Wang founded Rebar in 1959 to build steel beams and made a fortune from the business. But when Rebar sank into financial difficulties in 2006, Wang fled Taiwan and eventually arrived in the United States.

Wang had been indicted on a long list of charges, including fraud, money laundering and insider trading. Wang and his family were accused of siphoning off more than $9 billion in Rebar assets.

The documents associated with Wang's removal order from last year are sealed, and it's unclear what Wang's arguments to stay were.

Wang left Taiwan in December 2006 with his wife, after which officials in Taipei issued a warrant for his arrest.

At the time, Taiwanese media reported that Wang flew to San Francisco after staying several days in the Chinese city of Shanghai.

The U.S. and Taiwan do not have formal diplomatic ties or an extradition treaty and the Foreign Ministry did not immediately respond to questions about efforts made to have Wang returned to the island.

However, a statement issued by the ministry in January 2007 said it had provided U.S. law enforcement with evidence of Wang's alleged crimes under a 2002 agreement on mutual assistance in criminal matters. The U.S. could use to the information to "decide whether the illegal actions of the party involved posed a threat to U.S. interests," the statement said, specifically citing allegations of money laundering.

Three months after his arrival in the U.S., Wang flew from Los Angeles to Singapore in what Taiwan's Ministry of Foreign Affairs said was an attempt by Wang to reach Myanmar and go into hiding there.

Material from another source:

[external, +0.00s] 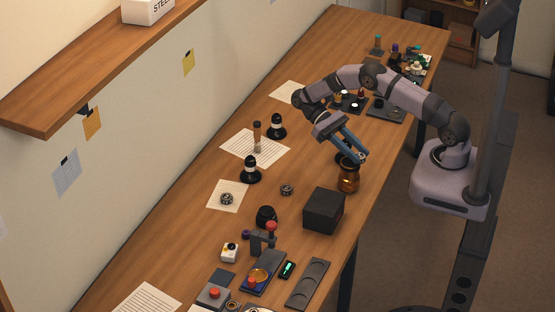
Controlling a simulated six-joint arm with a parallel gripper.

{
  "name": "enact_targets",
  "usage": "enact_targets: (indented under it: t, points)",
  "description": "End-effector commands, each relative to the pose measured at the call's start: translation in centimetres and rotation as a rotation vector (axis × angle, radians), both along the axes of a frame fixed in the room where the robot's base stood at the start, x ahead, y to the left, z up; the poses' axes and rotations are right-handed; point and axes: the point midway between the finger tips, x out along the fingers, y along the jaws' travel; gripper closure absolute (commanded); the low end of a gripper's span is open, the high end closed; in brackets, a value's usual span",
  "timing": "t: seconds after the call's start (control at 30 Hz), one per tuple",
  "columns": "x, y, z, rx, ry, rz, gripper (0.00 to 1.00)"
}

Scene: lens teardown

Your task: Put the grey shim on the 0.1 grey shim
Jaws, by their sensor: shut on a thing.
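My gripper (358,157), with blue fingers pointing down and to the right, is just above a copper-coloured jar (348,179) near the front edge of the table. It is shut on something too small to make out from here. I cannot tell whether its fingertips touch the jar. No piece can be clearly made out as the grey shim or the 0.1 grey shim. A small grey ring-shaped part (287,190) lies on the bare wood, and another (227,199) lies on a paper sheet.
A black box (324,211) stands near the jar. Two black-based stands (250,171) (277,127) and a brown upright tube (257,137) are by the papers. A dark tray with round recesses (308,284) and a blue-topped device (263,272) are at the near end. Bare wood lies around the ring.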

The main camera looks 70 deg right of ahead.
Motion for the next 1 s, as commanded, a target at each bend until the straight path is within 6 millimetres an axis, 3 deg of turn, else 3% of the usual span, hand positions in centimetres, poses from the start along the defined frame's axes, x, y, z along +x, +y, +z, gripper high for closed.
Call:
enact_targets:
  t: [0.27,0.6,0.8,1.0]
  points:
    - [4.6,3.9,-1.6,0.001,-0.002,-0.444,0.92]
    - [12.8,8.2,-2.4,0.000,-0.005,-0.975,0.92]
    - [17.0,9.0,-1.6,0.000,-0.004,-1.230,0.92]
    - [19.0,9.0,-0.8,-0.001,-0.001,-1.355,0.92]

Singapore authorities returned Wang to Los Angeles, where he was held in an immigration detention center for six months before he was released in August 2007.

Wang was released after an immigration judge ruled that federal authorities wrongly arrested him, according to media accounts and the time and Wayne McMillan, an attorney who said he represented Wang between 2007 and last year.

The judge found that Wang had never left the U.S. since he hadn't been admitted to another country.